-- start Information supplied --
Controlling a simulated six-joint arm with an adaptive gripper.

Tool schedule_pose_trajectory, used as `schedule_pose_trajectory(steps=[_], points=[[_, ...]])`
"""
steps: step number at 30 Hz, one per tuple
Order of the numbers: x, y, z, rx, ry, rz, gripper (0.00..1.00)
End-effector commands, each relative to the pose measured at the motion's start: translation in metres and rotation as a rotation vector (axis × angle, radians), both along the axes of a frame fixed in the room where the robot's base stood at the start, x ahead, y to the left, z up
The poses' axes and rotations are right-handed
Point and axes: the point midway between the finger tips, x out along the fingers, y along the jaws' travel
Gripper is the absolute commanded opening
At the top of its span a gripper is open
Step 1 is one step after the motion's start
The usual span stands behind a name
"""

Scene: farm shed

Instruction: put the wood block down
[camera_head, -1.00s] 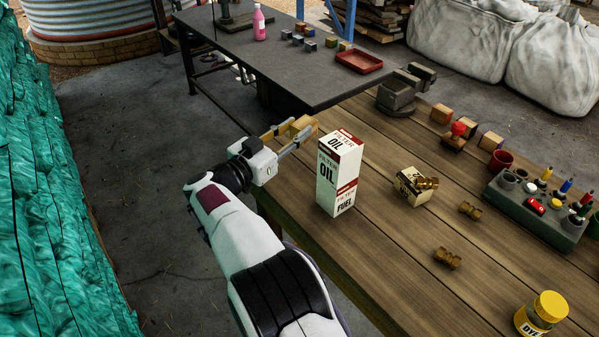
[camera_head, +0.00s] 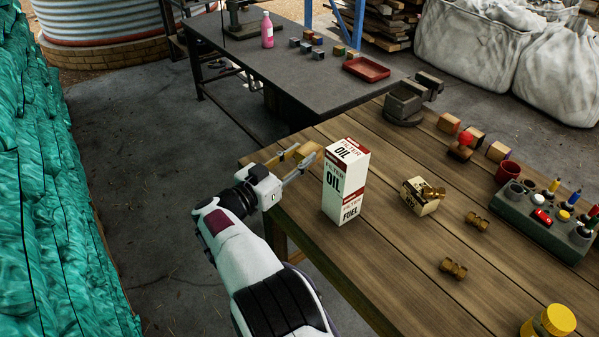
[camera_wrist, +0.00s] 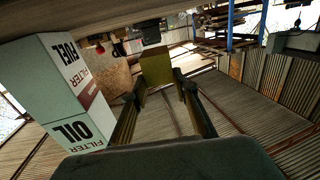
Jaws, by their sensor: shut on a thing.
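The wood block (camera_head: 309,151) is a small tan piece at the far left corner of the wooden table (camera_head: 390,245). My gripper (camera_head: 296,160) is shut on it, with one finger on each side. In the wrist view, the block (camera_wrist: 155,66) shows between the two finger ends (camera_wrist: 160,88). The block is low over the tabletop near its edge; I cannot tell whether its underside touches the wood.
A tall white and red oil filter box (camera_head: 346,185) stands upright just right of my gripper. A smaller box (camera_head: 418,199), brass fittings (camera_head: 453,268), a vise (camera_head: 404,102) and a grey holder (camera_head: 540,220) are farther right. Bare planks lie behind the oil box.

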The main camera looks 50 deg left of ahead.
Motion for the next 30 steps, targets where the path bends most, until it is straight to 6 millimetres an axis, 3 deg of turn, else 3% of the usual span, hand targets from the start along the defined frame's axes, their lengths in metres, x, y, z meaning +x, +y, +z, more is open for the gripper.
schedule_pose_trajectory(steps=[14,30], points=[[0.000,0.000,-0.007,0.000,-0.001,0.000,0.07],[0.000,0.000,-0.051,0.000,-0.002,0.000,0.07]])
-- end Information supplied --
Written problem – Omit the pictures and output all of the other material exactly.

Response to this task –
Controlling a simulated six-joint arm with an adaptive gripper.

Tool schedule_pose_trajectory, used as `schedule_pose_trajectory(steps=[_], points=[[_, ...]])`
"""
steps: step number at 30 Hz, one per tuple
Order of the numbers: x, y, z, rx, ry, rz, gripper (0.00..1.00)
End-effector commands, each relative to the pose measured at the motion's start: translation in metres and rotation as a rotation vector (axis × angle, radians), both along the axes of a frame fixed in the room where the robot's base stood at the start, x ahead, y to the left, z up
The poses' axes and rotations are right-handed
Point and axes: the point midway between the finger tips, x out along the fingers, y along the jaws' travel
Gripper is the absolute commanded opening
At the top of its span a gripper is open
Step 1 is one step after the motion's start
The usual span stands behind a name
"""

Scene: farm shed

Instruction: put the wood block down
[camera_head, -1.00s] 
[camera_head, +0.00s] 
[camera_wrist, +0.00s] 
Jaws, by their sensor: shut on a thing.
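The wood block (camera_head: 309,151) is a small tan piece at the far left corner of the wooden table (camera_head: 390,245). My gripper (camera_head: 296,160) is shut on it, with one finger on each side. In the wrist view, the block (camera_wrist: 155,66) shows between the two finger ends (camera_wrist: 160,88). The block is low over the tabletop near its edge; I cannot tell whether its underside touches the wood.
A tall white and red oil filter box (camera_head: 346,185) stands upright just right of my gripper. A smaller box (camera_head: 418,199), brass fittings (camera_head: 453,268), a vise (camera_head: 404,102) and a grey holder (camera_head: 540,220) are farther right. Bare planks lie behind the oil box.

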The main camera looks 50 deg left of ahead.
Motion for the next 30 steps, targets where the path bends most, until it is straight to 6 millimetres an axis, 3 deg of turn, else 3% of the usual span, hand targets from the start along the defined frame's axes, their lengths in metres, x, y, z meaning +x, +y, +z, more is open for the gripper.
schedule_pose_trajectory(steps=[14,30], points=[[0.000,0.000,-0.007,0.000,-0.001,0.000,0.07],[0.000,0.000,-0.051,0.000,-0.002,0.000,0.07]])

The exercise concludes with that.